A Proposta de Emenda Constitucional 3/2022 (PEC 3/2022), apelidada de PEC das Praias e pivô da discussão entre Luana Piovani e Neymar Jr., propõe retirar a exclusividade da União sobre os terrenos de marinha, que são áreas numa faixa de 33 metros do litoral para o interior, a partir da linha imaginária da média das marés de 1831.
O objetivo é autorizar a transferência total deles por meio da cessão para estados e municípios ou pela compra por particulares – o que levanta preocupação sobre a privatização de praias por hotéis, resorts, condomínios, entre outros.
As taxas cobradas sobre esses terrenos
Na prática, muitos particulares já ocupam essas áreas e, por isso, precisam pagar taxas à União pelo uso e eventual comercialização:
Taxa de ocupação: pagamento anual de 2% do valor do terreno sem benfeitorias, feito por ocupantes de imóveis da União.
Foro: pagamento anual de 0,6% do valor do terreno sem benfeitorias, devido por aqueles que possuem 83% do domínio útil do imóvel da União.
Laudêmio: taxa de 5% sobre o valor atualizado do terreno, paga pelo vendedor ao vender um terreno da União.
Atualmente, essas três taxas representam 60,7% da arrecadação patrimonial da União no período (R$ 7,6 bilhões), totalizando cerca de R$ 4,6 bilhões – os 39,3% restantes se devem a aluguéis, permissões e cessões de uso, arrendamentos e alienações.
Do total arrecadado com as taxas que seriam impactadas pela PEC, R$ 2,1 bilhões são receitas advindas da taxa de ocupação, R$ 1,3 bilhão de foro e R$ 1,2 bilhão de laudêmio.
"Caos administrativo"
Essas três cobranças, no entanto, não incidem apenas sobre terrenos de marinha.
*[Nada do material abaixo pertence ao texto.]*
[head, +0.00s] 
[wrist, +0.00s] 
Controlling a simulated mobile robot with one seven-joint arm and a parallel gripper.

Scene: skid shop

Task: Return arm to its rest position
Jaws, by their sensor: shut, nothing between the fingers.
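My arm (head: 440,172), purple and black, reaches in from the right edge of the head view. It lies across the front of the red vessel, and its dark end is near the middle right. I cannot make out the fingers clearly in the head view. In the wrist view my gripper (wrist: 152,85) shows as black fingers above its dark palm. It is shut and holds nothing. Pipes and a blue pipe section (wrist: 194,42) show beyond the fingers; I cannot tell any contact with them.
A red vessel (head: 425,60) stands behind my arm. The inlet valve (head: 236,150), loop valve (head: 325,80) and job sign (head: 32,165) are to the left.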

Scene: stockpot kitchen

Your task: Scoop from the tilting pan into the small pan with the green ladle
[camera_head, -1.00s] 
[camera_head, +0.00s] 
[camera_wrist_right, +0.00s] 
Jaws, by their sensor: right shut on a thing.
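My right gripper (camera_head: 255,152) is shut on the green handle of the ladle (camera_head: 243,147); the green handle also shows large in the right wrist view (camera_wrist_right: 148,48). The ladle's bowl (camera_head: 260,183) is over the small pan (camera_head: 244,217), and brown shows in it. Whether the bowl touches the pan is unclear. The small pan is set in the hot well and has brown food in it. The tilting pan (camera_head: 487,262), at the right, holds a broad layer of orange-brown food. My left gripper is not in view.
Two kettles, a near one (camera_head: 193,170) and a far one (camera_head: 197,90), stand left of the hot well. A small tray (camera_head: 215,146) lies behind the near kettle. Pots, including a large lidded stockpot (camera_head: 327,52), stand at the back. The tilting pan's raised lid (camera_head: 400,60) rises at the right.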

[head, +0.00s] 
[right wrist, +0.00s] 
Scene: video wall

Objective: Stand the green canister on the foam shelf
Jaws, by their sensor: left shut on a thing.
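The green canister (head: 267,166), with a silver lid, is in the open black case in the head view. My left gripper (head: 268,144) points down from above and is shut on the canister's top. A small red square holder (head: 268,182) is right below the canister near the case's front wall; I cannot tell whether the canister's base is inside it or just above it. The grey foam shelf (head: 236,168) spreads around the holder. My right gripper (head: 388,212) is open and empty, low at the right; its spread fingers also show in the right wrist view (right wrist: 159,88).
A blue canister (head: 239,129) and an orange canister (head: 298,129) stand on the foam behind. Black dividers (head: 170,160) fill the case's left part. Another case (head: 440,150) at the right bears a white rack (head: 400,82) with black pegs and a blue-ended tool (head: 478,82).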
Outras propriedades da União, como terrenos em áreas urbanas ou rurais, também podem estar sujeitas ao pagamento. Entretanto, a base de dados disponível no portal do ministério não permite esse recorte. Em outras palavras, não é possível estimar de forma mais precisa o impacto da proposição legislativa sobre a arrecadação dos terrenos de marinha.
De fato, há pouca clareza por parte do próprio Estado sobre as ocupações desses terrenos. Segundo reportagem do portal UOL, a SPU informou ao Senado que dos 2,9 milhões de imóveis em terreno de marinha, apenas 565 mil estão cadastrados. De acordo com o órgão, haveria um "caos administrativo" se a PEC fosse aprovada.
RJ e SP lideram arrecadação
O levantamento da FS indica ainda que os estados do Rio de Janeiro e São Paulo respondem por 47,7% da arrecadação patrimonial da União entre 2015 e 2024, somadas todas as taxas (laudêmio, taxa de ocupação e foro, como aluguéis, permissões e cessões de uso, arrendamentos e alienações).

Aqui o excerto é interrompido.